- **Record extracts**:
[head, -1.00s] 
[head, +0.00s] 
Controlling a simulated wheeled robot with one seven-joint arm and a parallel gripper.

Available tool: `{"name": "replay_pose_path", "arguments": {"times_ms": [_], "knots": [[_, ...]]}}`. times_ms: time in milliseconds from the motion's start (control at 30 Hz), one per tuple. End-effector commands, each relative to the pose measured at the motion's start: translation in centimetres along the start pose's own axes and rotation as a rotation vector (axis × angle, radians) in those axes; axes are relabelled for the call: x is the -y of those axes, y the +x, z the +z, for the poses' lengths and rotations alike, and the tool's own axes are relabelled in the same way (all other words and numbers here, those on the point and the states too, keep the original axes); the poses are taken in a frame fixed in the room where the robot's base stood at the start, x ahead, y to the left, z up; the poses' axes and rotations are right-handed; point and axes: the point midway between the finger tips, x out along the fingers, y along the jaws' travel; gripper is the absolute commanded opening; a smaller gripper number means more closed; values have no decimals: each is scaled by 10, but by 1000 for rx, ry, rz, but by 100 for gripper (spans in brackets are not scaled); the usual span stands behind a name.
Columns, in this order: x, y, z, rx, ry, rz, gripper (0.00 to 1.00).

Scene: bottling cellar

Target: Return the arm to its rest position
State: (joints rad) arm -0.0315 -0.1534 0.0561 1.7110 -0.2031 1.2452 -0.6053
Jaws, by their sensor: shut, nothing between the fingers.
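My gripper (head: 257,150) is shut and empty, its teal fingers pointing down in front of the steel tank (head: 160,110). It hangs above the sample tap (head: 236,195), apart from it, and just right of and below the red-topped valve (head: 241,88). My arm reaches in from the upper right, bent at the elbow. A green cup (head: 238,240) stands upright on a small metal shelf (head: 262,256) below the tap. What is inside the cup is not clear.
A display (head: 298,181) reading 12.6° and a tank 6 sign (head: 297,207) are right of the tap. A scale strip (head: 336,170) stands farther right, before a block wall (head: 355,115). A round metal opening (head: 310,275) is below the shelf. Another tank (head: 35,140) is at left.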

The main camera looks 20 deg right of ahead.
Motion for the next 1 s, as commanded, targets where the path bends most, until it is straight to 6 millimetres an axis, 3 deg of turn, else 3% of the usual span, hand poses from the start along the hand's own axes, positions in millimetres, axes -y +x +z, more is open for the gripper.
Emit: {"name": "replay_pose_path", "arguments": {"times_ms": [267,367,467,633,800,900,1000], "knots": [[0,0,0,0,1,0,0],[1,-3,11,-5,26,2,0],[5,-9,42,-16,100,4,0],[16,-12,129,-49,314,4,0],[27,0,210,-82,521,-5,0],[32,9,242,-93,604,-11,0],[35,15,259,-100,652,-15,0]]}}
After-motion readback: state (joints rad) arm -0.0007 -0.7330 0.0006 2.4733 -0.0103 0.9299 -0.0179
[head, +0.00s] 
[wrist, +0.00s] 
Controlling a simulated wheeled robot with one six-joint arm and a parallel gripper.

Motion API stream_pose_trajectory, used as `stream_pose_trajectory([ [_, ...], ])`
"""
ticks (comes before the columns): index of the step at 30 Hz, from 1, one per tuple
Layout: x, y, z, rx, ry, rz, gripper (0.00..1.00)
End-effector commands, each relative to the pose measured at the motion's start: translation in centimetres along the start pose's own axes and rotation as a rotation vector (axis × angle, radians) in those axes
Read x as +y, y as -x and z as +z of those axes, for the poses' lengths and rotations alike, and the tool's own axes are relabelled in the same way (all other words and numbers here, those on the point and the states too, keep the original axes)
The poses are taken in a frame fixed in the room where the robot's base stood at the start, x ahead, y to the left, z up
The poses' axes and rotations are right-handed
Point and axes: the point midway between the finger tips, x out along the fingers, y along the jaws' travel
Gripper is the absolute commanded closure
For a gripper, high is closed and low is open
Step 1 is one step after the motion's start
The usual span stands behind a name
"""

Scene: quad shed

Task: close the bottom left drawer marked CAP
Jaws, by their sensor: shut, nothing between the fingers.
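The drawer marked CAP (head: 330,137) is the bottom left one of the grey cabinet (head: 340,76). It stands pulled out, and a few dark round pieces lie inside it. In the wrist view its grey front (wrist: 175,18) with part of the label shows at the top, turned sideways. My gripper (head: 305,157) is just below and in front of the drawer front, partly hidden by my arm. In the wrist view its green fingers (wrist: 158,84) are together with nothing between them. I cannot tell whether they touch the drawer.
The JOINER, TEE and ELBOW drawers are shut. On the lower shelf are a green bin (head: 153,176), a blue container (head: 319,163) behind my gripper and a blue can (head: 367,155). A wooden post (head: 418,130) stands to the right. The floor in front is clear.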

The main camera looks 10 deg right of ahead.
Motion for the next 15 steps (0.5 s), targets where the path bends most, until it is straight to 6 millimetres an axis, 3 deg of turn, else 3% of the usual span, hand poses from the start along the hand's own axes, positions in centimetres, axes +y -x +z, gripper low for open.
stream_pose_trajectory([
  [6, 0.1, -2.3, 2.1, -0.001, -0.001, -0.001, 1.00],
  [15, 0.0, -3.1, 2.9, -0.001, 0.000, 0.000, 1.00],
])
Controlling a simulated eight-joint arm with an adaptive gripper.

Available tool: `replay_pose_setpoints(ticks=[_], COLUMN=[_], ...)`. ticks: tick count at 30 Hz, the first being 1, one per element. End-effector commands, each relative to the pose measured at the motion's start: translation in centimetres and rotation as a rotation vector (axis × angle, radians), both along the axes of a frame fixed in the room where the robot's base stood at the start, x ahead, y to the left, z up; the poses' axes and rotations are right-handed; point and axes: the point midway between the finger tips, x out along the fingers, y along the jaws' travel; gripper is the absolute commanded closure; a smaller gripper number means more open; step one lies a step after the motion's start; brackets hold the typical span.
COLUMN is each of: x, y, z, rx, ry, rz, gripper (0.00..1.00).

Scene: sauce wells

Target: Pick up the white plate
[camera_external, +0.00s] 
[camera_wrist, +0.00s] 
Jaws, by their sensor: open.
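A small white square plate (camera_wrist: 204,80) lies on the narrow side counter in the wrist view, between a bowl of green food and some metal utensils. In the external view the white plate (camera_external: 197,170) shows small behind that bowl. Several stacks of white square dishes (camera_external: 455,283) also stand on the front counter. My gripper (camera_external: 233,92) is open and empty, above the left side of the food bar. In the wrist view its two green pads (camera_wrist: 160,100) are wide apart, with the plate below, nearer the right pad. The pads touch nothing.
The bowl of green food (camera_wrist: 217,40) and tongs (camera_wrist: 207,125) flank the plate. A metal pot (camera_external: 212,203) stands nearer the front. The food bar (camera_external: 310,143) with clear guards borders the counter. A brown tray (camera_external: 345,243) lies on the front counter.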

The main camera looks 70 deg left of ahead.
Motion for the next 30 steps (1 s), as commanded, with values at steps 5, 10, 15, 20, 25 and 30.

- **Aim**:
Gather every line from the listing above in which "Controlling" appears, and copy those lines.

- **Final answer**:
Controlling a simulated wheeled robot with one seven-joint arm and a parallel gripper.
Controlling a simulated wheeled robot with one six-joint arm and a parallel gripper.
Controlling a simulated eight-joint arm with an adaptive gripper.

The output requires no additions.